Während das ebenfalls geförderte Saarland mit den Sonderbeihilfen überwiegend Schulden tilgt, nutzt Bremen die Gelder vor allem, um die Wirtschaft anzukurbeln – zum Beispiel für neue Gewerbegebiete, für die Verbesserung der Infrastruktur der Unternehmen, für den Ausbau des Containerhafens in Bremerhaven oder für die Anschubförderung einer international ausgerichteten Privatuniversität, in deren Umfeld neue Betriebe entstehen sollen.

Viele Investitionen erwiesen sich als sinnvoll, aber mehrfach landete die große Koalition auch große Flops, so wie beim mittlerweile pleite gegangenen neuen Musicaltheater oder bei der Förderung des überdimensionierten Freizeit- und Einkaufszentrums „Space Park“, das noch immer auf die Eröffnung wartet. Investieren ist der eine Teil der Bremer Sanierungsstrategie. Der andere heißt: „konsumtive“ Ausgaben kürzen. Alles, was laufende Kosten verursacht und nicht unmittelbar die Wirtschaft fördert, wird beschnitten, auch wenn dabei die Schmerzgrenze für die Bürger überschritten wird. Die meisten Freibäder sollen schließen; das Netz der Bibliotheken schrumpft; das Blindengeld wird gestrichen; die Aids-Hilfe erhält keine Zuschüsse mehr; neue Stadt-Angestellte müssen ohne Weihnachts- und Urlaubsgeld auskommen.
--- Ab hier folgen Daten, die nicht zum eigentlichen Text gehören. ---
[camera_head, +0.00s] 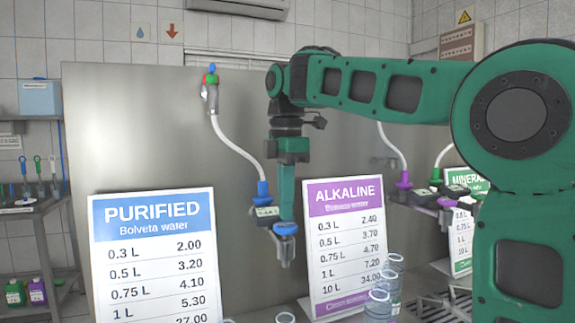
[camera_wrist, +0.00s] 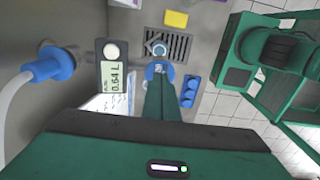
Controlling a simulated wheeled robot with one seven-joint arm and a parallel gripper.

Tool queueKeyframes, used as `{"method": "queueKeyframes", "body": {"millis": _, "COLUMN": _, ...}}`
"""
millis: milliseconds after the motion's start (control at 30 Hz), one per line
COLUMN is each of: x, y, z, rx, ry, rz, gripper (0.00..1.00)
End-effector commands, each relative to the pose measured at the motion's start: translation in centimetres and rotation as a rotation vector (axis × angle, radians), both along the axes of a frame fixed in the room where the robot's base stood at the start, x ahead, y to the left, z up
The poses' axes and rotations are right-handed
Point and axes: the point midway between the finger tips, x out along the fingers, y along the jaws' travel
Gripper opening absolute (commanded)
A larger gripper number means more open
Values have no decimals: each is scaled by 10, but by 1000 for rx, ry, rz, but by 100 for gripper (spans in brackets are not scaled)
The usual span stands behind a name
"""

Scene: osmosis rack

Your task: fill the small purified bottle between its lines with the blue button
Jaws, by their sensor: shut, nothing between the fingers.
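My gripper (camera_head: 285,218) points down at the purified dispenser, its closed fingertips (camera_wrist: 158,76) at or just above a round blue part (camera_head: 285,229) on the dispenser's end. I cannot tell whether they press it. A small display (camera_wrist: 113,80) beside the fingers reads about 0.64 L; it also shows in the head view (camera_head: 265,212). A blue hose fitting (camera_head: 262,190) feeds the dispenser. In the wrist view, a clear round rim (camera_wrist: 154,43), perhaps a bottle's, shows beyond the fingertips over a drain grate (camera_wrist: 180,47). Its water level and lines cannot be seen.
A blue PURIFIED price board (camera_head: 152,260) stands left, a purple ALKALINE board (camera_head: 345,245) right. Clear bottles (camera_head: 379,305) stand at the lower right. A blue two-round-part piece (camera_wrist: 189,91) and a yellow block (camera_wrist: 176,19) lie near the grate.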

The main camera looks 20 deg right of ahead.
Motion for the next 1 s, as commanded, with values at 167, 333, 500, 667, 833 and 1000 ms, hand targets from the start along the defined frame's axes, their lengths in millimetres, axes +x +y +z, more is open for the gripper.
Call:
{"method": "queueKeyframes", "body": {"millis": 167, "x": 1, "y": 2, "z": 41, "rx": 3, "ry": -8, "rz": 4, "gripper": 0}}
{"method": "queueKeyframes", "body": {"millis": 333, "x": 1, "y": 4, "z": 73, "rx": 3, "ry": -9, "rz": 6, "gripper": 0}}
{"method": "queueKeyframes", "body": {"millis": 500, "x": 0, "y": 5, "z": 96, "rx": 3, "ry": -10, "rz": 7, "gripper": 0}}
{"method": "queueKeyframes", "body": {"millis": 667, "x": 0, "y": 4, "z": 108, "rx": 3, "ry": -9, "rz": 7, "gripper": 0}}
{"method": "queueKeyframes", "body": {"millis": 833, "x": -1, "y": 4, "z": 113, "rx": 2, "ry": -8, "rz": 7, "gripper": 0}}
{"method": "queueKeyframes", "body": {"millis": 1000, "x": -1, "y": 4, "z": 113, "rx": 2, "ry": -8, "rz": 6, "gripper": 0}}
Bürgermeister Henning Scherf (SPD) lobt diesen Kurs: „Wir sind bundesweit mit deutlichem Abstand absoluter Tabellenführer beim Sparen.“ Eine weitere Sanierungsmethode: Viele Staatsaufgaben werden auf ausgegliederte Gesellschaften übertragen. Mittlerweile gibt es mehr als 200 davon. Ein schwer durchschaubares Firmenknäuel, bei dem nicht erwiesen ist, dass es wirklich Kosten spart, zumal schon die Gehälter der gut dotierten Geschäftsführer enorme Summen verschlingen.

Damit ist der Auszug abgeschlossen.